→ **Given instruction**: In the data below, find every line that has the string "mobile", and copy it.

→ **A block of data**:
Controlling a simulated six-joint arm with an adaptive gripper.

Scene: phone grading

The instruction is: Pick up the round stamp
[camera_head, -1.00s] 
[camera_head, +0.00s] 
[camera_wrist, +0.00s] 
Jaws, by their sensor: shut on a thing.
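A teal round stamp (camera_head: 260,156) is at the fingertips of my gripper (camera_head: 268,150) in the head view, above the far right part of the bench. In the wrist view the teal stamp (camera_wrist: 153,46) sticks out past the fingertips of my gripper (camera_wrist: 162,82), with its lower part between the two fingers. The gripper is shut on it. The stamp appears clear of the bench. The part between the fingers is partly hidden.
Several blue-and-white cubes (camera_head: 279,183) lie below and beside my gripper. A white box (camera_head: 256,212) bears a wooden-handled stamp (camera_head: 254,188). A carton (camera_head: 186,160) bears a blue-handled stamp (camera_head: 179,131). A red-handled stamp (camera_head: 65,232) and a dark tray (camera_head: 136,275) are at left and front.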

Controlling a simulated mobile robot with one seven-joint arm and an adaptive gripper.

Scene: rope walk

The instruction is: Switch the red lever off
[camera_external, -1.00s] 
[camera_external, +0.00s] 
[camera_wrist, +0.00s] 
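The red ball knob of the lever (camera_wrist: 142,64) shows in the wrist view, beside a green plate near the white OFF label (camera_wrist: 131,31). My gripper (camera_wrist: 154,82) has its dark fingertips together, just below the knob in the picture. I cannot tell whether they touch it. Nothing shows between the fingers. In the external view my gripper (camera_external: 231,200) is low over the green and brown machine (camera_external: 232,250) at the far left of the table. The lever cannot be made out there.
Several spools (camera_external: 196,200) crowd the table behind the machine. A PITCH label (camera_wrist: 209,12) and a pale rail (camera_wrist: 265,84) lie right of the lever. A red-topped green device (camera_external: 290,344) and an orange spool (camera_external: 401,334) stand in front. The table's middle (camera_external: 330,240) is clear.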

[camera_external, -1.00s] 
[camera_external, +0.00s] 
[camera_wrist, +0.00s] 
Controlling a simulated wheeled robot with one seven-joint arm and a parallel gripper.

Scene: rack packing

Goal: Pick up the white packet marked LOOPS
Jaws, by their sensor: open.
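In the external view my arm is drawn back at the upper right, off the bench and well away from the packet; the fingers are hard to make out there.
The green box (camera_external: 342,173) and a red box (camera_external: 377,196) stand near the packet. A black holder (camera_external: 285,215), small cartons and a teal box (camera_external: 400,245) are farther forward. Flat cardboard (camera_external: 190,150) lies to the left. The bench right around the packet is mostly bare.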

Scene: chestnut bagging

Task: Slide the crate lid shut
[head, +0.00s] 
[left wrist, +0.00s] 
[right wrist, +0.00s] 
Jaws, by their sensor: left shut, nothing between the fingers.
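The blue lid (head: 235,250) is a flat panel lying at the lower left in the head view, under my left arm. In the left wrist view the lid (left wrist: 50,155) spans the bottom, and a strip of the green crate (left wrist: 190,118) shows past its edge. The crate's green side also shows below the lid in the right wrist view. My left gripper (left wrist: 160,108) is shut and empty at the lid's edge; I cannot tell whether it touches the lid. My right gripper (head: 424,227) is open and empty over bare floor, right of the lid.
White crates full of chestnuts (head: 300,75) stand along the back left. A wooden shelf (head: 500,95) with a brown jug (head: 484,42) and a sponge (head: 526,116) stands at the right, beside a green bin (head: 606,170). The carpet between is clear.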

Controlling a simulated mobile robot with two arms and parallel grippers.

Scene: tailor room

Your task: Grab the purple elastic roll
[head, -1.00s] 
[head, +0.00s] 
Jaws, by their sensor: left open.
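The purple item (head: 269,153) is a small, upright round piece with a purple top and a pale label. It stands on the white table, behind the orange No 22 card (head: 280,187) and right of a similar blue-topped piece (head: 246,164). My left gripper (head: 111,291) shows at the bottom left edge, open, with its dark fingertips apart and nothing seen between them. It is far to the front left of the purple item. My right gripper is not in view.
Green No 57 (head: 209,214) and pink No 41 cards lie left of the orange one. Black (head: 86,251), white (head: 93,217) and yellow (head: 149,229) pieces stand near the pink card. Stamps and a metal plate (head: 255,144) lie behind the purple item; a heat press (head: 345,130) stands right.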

→ **Expected answer**:
Controlling a simulated mobile robot with one seven-joint arm and an adaptive gripper.
Controlling a simulated mobile robot with two arms and parallel grippers.

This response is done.